### What this task involves
Work through the listing below and count the lines that hold "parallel". Answer with the number alone.
——————
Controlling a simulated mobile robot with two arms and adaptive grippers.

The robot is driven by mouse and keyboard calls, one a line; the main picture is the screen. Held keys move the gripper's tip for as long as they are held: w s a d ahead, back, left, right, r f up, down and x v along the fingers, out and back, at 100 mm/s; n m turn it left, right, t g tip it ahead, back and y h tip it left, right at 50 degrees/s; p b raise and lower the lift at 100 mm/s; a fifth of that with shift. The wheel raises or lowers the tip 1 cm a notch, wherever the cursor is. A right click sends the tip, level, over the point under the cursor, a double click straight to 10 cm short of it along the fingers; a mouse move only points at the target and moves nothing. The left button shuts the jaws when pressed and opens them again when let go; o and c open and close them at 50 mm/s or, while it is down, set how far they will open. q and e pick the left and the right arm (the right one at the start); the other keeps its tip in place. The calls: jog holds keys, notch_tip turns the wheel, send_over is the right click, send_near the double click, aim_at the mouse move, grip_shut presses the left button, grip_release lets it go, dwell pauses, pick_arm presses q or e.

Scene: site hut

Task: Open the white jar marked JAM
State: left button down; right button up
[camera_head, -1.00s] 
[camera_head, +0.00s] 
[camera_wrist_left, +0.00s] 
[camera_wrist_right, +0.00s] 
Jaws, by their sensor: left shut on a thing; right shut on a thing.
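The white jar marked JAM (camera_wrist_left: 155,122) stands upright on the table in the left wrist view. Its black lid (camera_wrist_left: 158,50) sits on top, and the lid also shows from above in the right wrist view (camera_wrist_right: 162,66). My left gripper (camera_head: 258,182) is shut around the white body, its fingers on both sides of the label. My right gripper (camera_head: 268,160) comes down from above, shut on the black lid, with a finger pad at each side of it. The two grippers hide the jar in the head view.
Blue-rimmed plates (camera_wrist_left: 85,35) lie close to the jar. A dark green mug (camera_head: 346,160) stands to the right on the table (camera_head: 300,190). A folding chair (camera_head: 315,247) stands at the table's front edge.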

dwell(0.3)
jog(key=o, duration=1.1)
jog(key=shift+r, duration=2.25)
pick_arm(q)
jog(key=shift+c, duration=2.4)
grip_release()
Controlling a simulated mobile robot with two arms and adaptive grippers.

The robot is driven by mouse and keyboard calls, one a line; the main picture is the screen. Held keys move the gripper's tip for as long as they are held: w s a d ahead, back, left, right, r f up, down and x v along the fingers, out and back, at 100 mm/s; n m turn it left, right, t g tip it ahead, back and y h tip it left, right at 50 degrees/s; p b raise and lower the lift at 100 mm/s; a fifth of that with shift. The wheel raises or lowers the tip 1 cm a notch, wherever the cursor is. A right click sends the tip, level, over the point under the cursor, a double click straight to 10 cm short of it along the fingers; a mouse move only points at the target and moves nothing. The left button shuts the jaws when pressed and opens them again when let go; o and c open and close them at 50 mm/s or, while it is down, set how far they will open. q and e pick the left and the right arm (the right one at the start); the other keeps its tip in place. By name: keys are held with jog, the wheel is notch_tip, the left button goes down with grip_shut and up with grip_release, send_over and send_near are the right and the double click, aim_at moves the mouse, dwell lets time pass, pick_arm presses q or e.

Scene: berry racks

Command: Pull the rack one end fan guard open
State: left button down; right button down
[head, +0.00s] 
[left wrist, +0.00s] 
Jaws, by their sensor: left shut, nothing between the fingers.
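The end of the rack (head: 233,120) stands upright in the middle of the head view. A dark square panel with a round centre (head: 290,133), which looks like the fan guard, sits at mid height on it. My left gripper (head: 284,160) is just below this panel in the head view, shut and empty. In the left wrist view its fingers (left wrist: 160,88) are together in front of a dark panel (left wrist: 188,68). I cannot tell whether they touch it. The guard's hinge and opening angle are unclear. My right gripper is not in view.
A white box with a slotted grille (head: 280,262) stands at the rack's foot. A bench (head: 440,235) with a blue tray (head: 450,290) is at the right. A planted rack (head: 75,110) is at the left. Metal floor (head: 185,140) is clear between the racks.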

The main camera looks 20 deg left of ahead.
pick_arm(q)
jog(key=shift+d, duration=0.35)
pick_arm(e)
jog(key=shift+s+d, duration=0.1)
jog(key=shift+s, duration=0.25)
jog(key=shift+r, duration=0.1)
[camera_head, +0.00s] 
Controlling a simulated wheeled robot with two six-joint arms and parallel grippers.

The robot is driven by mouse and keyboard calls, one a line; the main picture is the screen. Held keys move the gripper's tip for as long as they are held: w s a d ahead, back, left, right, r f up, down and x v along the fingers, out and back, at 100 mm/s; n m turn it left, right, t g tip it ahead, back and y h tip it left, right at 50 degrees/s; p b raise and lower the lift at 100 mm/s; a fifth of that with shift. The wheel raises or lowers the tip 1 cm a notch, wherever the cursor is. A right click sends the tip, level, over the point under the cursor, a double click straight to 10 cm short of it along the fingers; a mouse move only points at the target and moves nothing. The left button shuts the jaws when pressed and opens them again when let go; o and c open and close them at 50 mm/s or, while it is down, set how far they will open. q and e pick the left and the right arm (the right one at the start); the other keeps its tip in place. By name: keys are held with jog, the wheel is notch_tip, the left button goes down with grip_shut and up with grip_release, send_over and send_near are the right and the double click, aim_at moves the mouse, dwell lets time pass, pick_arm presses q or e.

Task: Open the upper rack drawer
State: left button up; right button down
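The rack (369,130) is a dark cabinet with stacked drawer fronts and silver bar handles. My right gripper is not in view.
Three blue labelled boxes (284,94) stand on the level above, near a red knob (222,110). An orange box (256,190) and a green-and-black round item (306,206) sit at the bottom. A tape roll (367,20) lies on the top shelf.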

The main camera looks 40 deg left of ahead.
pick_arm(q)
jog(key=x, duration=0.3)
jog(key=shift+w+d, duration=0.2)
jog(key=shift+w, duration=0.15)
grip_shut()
——————
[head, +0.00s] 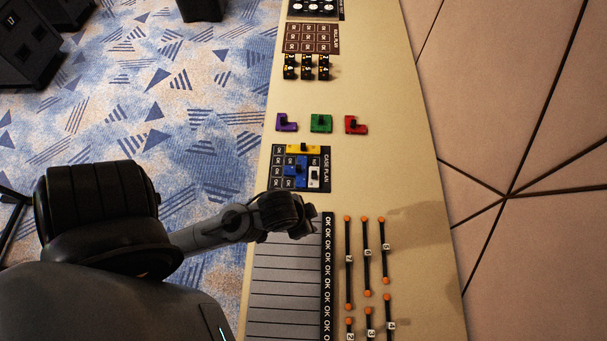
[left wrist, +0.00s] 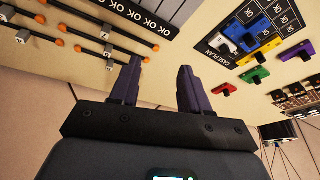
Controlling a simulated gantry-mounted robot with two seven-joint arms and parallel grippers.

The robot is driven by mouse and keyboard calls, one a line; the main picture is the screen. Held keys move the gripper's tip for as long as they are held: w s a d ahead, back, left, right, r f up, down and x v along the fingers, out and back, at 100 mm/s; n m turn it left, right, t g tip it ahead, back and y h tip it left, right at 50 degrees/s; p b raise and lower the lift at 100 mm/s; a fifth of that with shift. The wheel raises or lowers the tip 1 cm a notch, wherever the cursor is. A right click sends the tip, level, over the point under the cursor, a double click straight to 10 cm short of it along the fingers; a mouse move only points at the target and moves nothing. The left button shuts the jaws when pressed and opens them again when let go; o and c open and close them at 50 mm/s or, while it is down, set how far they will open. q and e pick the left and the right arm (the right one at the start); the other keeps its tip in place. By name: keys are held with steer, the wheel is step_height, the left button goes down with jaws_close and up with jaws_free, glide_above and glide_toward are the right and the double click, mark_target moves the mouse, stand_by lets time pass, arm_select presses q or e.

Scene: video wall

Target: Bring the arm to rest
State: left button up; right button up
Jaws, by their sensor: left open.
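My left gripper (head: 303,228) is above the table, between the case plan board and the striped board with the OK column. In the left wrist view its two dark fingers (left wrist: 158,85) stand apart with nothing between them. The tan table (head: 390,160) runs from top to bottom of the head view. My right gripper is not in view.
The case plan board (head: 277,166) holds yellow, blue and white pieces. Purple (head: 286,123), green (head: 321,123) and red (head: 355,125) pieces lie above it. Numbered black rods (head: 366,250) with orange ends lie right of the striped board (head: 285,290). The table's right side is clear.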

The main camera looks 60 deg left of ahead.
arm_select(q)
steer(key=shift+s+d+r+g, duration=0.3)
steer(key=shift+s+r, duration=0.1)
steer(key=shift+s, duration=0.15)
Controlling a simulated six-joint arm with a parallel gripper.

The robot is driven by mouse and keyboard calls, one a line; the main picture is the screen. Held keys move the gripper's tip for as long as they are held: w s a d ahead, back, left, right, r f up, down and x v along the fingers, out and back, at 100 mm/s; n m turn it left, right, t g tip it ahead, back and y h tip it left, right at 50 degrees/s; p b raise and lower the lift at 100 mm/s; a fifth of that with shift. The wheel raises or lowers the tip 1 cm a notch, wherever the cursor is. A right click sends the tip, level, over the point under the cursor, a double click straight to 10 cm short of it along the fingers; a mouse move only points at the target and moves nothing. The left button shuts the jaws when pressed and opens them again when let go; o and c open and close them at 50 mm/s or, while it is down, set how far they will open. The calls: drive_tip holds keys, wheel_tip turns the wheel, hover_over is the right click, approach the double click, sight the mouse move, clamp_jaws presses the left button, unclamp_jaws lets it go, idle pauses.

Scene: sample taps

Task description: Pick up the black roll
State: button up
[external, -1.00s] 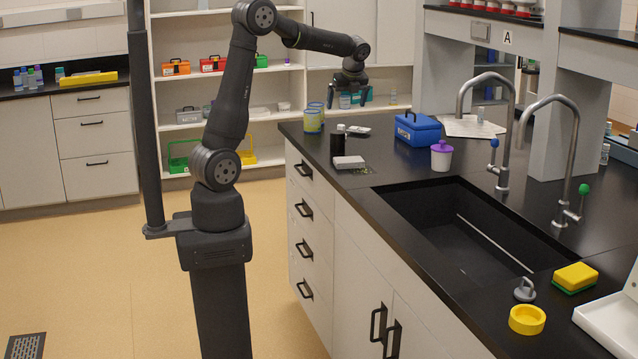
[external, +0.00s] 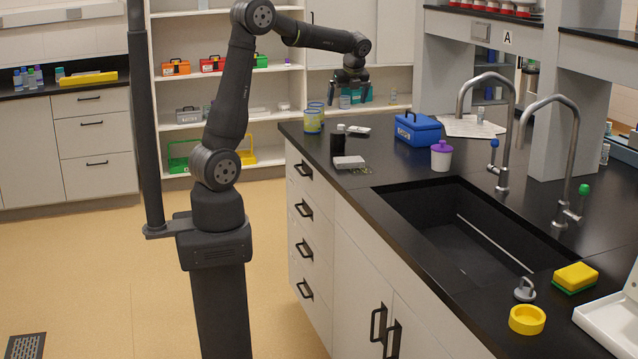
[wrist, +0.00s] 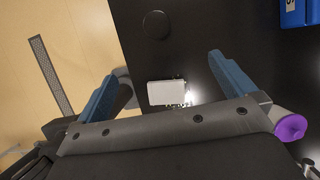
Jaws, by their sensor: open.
——————
### Completed exercise
3